Should I Speak in Tongues at Church?

Right from the get-go of 1 Corinthians 14 we’ve got this understanding of a hierarchy within the gifts: Paul wants us to desire the gift of prophecy over the gift of tongues. However, it’s important to understand his reasoning for this as he is not actually downplaying the importance of tongues or trying to belittle this gift.

If we’re paying close attention to the text, we’ll see why Paul values prophecy more than tongues: People can understand prophecy, but without interpretation they can’t understand tongues. The very purpose of tongues is to speak in another language, as evidenced by all of the people who heard the Christians speaking their languages on the day of Pentecost (Ac 2:5-12). But Paul makes it clear here in 1 Corinthians 14 that while we can speak in these foreign languages, we typically can’t understand what we’re saying when we do so.

With this in mind, the picture Paul paints for us of a Corinthian church service is a mass of people using the Holy Spirit’s gifts dysfunctionally. We can begin to imagine numerous Corinthian Christians interrupting the service and saying, “I’d like to speak in a tongue for everyone right now,” and then doing so until they feel like it’s time to stop.

The very idea sounds ridiculous until you frame it in the spiritual logic that these Christians were probably operating under: If the Holy Spirit has given me the gift of tongues, wouldn’t it be wrong of me to not exercise this gift?

This is the same kind of spiritual logic that’s hard to say no to in our churches today. If someone asks to do something “spiritual,” the church leader has to look like an ignorant jerk if he says no, because it appears that he just denied someone something good—even if he or she have a good reason in denying those things. Likewise, if someone is convinced that they should speak in tongues because it’s a gift of the Holy Spirit in their lives, anyone who denies them therefore looks like they’re denying the Holy Spirit.

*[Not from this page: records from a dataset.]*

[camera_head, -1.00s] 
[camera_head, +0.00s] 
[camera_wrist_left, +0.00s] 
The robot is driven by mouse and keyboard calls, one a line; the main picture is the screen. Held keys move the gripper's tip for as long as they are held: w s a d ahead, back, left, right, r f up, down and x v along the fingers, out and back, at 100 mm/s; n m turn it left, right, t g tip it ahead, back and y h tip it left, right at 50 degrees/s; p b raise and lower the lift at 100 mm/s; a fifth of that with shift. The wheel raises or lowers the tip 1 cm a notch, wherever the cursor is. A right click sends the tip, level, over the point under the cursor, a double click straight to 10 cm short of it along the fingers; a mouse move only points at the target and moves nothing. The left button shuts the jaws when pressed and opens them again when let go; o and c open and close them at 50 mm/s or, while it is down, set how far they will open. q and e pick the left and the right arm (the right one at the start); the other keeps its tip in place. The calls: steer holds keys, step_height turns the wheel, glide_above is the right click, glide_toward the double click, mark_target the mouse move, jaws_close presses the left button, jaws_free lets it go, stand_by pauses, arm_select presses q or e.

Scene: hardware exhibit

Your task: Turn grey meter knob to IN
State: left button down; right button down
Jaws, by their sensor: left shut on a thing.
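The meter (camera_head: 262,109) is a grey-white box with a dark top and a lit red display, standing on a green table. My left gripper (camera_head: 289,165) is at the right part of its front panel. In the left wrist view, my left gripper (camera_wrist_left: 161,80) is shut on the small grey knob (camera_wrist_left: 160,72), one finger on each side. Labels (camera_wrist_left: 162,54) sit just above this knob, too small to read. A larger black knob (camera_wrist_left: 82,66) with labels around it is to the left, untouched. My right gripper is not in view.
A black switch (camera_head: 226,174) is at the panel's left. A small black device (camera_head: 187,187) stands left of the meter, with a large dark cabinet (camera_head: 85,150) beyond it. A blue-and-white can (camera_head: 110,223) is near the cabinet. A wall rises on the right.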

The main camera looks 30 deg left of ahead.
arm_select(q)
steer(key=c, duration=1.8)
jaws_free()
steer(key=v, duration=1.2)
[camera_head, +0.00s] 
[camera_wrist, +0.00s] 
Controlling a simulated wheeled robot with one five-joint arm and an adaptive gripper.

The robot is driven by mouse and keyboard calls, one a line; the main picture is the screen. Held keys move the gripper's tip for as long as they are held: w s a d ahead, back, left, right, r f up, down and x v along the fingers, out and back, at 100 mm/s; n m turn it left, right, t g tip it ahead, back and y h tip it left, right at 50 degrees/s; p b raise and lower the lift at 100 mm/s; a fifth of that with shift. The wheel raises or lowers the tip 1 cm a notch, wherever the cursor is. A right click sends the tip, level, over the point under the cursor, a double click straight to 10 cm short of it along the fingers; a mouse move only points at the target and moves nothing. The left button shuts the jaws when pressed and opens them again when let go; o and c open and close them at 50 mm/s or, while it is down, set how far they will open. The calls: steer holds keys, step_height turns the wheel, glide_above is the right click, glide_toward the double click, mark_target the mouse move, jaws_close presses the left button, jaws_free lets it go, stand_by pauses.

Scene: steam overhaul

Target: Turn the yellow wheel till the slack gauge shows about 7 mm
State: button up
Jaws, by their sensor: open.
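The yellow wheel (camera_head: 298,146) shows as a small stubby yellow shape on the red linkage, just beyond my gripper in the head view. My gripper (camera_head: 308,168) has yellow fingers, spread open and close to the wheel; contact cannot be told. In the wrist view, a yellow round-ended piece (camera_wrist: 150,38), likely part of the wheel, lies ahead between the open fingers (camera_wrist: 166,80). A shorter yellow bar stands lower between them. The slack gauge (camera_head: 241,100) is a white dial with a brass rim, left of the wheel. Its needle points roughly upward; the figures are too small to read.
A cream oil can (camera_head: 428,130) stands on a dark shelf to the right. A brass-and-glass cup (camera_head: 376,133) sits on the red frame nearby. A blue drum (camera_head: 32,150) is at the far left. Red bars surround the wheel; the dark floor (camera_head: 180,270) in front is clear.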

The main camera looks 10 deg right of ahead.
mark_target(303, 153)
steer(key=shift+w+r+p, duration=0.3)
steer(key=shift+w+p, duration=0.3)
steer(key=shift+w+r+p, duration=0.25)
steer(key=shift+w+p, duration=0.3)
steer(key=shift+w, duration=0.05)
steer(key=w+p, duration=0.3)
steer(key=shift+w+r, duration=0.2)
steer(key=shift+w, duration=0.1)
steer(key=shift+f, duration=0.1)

And this is just one side of the dilemma, because another reason people want to take the stage is for their own purposes. This is just part of the difficulty with a church that truly is a communal body as it should be: Broken people will always be a part of it, because we’re all broken. And some of that brokenness is going to be found in people’s drive to be heard and feel important. The awkwardness of speaking in a language no one understands for an extended period of time will somehow take second place to the fact that they have everyone’s attention.

These are just the risks of being the church—and it’s partially why Paul is having this conversation with the Corinthians. He wants to help them stop illogical spiritual moments from happening in their services. He doesn’t want the church to forbid speaking in tongues (1 Cor 14:39)—by all means, he says, “I thank God that I speak in tongues more than all of you” (1 Cor 14:18). However, he knows the role that tongues play in the church, and unless someone (including the person giving the tongue) can interpret the tongue (1 Cor 14:5, 13, 27), there is simply no reason to take the stage and practice this particular gift—there are more important matters and gifts that should be tended to instead. Tongues are for our personal lives more so than anything else and Paul would much rather have people speak five words others can understand than ten thousand words people can’t (1 Cor 14:19).

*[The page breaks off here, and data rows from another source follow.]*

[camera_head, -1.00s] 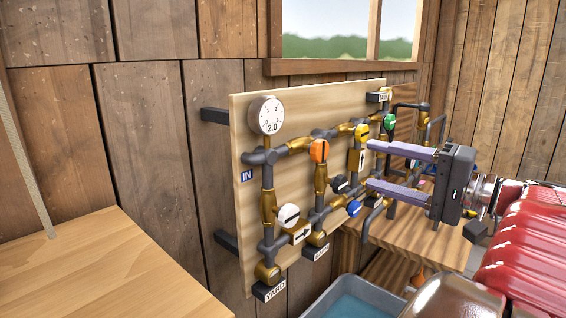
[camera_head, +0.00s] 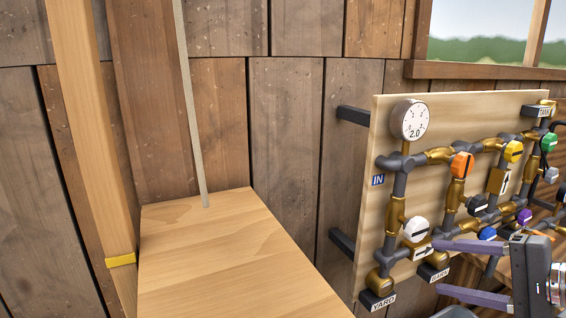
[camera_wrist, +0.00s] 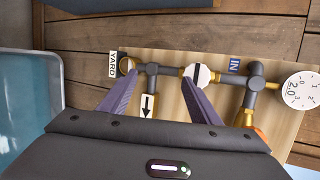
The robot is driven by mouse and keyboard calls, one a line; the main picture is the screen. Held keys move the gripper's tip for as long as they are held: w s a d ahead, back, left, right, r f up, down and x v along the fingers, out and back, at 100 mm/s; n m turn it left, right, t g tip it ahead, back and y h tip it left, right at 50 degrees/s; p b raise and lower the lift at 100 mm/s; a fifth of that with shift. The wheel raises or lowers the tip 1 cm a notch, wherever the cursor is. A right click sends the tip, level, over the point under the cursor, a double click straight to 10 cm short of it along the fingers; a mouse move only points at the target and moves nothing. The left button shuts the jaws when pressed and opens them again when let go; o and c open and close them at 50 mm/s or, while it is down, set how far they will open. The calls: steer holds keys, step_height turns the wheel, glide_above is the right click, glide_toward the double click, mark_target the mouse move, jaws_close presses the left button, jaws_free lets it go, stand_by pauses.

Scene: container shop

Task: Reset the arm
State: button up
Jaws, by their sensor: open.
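My gripper (camera_head: 478,271) is at the lower right of the head view, with its two purple fingers apart and nothing between them. It is in front of the lower part of a wooden board (camera_head: 381,130) that carries pipes and valves. In the wrist view my gripper (camera_wrist: 160,92) also shows its fingers spread. The white valve knob (camera_wrist: 202,75) and the YARD label (camera_wrist: 113,64) appear beyond the fingertips. In the head view the white knob (camera_head: 416,229) is just left of the fingers. Whether the fingers touch any pipe cannot be told.
The board also holds a gauge (camera_head: 411,119), an orange knob (camera_head: 461,165) and a yellow knob (camera_head: 513,151). A blue-lined tub (camera_wrist: 28,100) shows at left in the wrist view.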

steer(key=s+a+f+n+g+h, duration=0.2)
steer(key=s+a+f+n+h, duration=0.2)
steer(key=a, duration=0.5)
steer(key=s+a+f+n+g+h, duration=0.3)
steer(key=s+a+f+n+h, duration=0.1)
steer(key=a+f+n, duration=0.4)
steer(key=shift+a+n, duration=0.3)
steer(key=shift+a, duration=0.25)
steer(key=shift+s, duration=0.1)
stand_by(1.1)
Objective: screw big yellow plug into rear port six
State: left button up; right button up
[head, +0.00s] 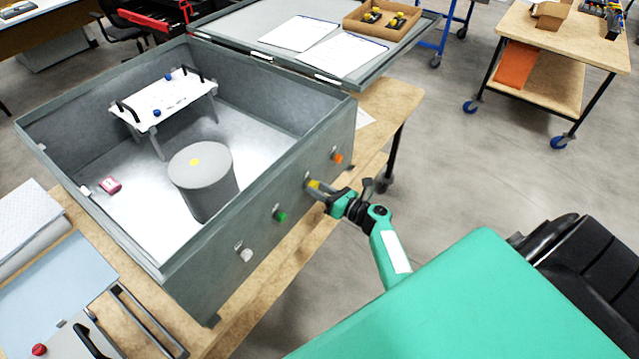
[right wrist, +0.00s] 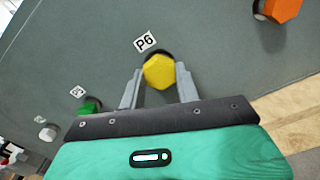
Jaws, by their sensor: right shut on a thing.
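The big yellow plug (right wrist: 158,72) sits at the port under the P6 label (right wrist: 146,41) on the grey box wall, in the right wrist view. In the head view the yellow plug (head: 314,184) shows small at the outer wall of the box (head: 182,284). My right gripper (right wrist: 158,84) has one finger on each side of the plug and is shut on it. It also shows in the head view (head: 317,190), reaching the wall from the right. How deep the plug sits in the port cannot be told. My left gripper is not in view.
An orange plug (head: 337,158) sits to the right on the same wall. A green plug (head: 280,216) and a white plug (head: 245,255) sit to the left. The open box holds a grey cylinder (head: 207,185) and a white raised plate (head: 165,100).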

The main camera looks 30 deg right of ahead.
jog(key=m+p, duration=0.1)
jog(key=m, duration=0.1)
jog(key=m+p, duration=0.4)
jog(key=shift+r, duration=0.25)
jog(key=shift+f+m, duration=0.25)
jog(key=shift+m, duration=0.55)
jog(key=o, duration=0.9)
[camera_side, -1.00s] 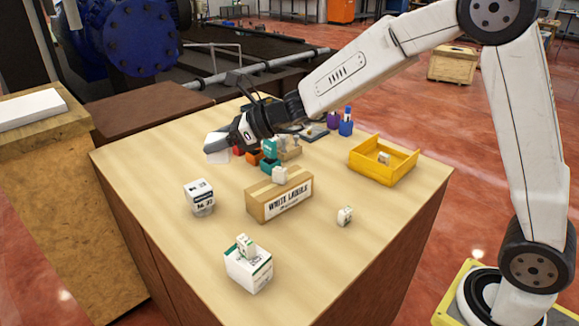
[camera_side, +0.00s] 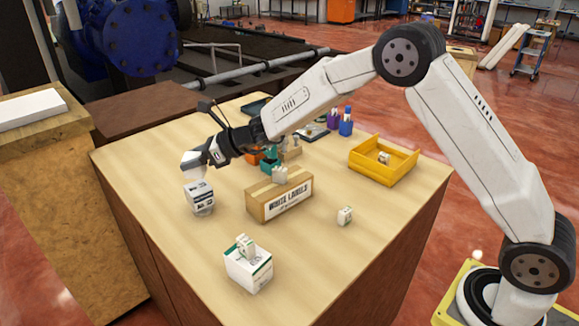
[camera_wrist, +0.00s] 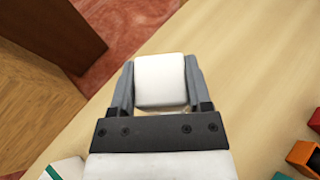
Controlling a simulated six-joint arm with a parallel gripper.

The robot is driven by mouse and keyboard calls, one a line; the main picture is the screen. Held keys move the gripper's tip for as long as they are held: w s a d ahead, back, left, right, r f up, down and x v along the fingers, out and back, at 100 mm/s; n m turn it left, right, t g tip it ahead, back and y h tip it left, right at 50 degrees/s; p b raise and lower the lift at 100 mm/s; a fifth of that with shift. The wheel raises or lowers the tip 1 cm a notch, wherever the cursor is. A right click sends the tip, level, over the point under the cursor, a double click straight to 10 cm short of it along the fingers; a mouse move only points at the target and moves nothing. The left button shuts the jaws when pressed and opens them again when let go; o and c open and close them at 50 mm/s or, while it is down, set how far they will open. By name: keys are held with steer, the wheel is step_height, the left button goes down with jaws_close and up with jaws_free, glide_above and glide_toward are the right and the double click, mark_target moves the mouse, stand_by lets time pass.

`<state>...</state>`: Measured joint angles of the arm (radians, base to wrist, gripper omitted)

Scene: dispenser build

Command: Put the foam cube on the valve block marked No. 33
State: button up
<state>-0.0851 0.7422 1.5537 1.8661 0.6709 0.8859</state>
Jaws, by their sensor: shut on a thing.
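My gripper (camera_wrist: 160,85) is shut on the white foam cube (camera_wrist: 160,78), which sits between its two grey fingers. In the side view, my gripper (camera_side: 197,163) holds the cube (camera_side: 189,165) tilted, near the left edge of the table. A white block with black print (camera_side: 200,196) stands just below it in the picture. The print is too small to read surely as No. 33. I cannot tell how high the cube is above this block. In the wrist view the block is not clearly seen.
On the wooden table (camera_side: 150,150) are a White Labels box (camera_side: 288,203), a white-green carton (camera_side: 249,274), a small white block (camera_side: 345,215) and a yellow tray (camera_side: 378,172). Orange and teal blocks (camera_side: 270,165) stand right of my gripper. The front left of the table is clear.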

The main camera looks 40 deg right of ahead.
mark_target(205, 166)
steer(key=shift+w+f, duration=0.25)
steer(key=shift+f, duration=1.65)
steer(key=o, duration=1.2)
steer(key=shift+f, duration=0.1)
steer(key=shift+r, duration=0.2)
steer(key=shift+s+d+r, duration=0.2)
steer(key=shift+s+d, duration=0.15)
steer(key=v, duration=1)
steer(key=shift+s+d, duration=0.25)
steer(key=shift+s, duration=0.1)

Granted, if a tongue is interpreted, the gift starts to take on a prophetic nature. For if prophecy is hearing the voice of God and speaking it out, tongues that can be understood suddenly become a direct message from God—for the speakers themselves don’t know what they’re saying—they simply feel God has given them this language and therefore they practice it. But if someone can make light of the language, suddenly God speaks to us via the words that come out of the person speaking in tongues and their language means something to the body. They become a vessel of prophecy so mysterious and direct that even they do not know what God is saying through them.

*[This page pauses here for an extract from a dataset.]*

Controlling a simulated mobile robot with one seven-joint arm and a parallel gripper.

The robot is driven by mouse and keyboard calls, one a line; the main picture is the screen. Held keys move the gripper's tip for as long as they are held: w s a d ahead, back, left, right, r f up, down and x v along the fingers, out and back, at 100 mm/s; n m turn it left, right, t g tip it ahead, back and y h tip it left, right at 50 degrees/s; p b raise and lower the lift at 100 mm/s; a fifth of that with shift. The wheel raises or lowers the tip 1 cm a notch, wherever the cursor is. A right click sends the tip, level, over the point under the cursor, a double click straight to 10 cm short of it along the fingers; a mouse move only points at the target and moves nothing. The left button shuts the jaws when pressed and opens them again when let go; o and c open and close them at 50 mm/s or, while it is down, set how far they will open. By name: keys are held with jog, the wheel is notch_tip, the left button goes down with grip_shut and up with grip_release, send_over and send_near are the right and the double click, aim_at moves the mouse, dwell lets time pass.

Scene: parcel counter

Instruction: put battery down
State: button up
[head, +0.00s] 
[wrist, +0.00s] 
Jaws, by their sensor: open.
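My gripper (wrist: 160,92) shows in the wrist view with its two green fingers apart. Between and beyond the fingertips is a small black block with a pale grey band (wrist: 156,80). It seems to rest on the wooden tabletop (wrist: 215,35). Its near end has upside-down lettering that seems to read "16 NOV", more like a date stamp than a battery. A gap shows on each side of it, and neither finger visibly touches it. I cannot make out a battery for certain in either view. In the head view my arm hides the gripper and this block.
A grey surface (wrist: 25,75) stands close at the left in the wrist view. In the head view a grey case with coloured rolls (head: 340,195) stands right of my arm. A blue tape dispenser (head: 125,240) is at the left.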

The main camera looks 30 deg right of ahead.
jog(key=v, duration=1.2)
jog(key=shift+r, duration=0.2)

But without interpretation, we are failing to keep things decent and in order and you don’t even have to go to a supernatural church to understand this. All you have to do is attend a church that holds service in a different language than your own.

When I first started pastoring at 1208GREENWOOD, the church was bilingual. As cool as this was, it was also highly confusing. There are all kinds of stories I could share to make this point, but the reason I bring it up is to reiterate what Paul means when he says, “if you give thanks with your spirit, how can anyone in the position of an outsider say ‘Amen’ to your thanksgiving when he does not know what you are saying?” (1 Cor 14:16).

Prayer meetings were hard to do as a bilingual church. When I started I would offer up “mhmm’s” and “amens” to my friends speaking in Spanish to show my support for their prayers, when one day I noticed that I had no idea what I was “mhmming” and “amening” to. And having noticed over time that everyone was not on the same trajectory as I was, I could have very easily been approving of things I didn’t even mean to approve of. Likewise, I could have been approving of theology I didn’t agree with or thoughts I didn’t want to back. To me, Spanish was as foreign as a tongue and without someone interpreting, I had no idea what was going on.

That’s exactly how we feel when someone takes up our time to speak in a tongue without an interpreter. It’s awkward, confusing and you just don’t know what to do while the other person does it. That’s not to say that I can’t have a prayer session with a person who speaks another language—there’s actually something incredibly beautiful about that—but rather I use this story from my life as an illustration to attest to what Paul’s saying.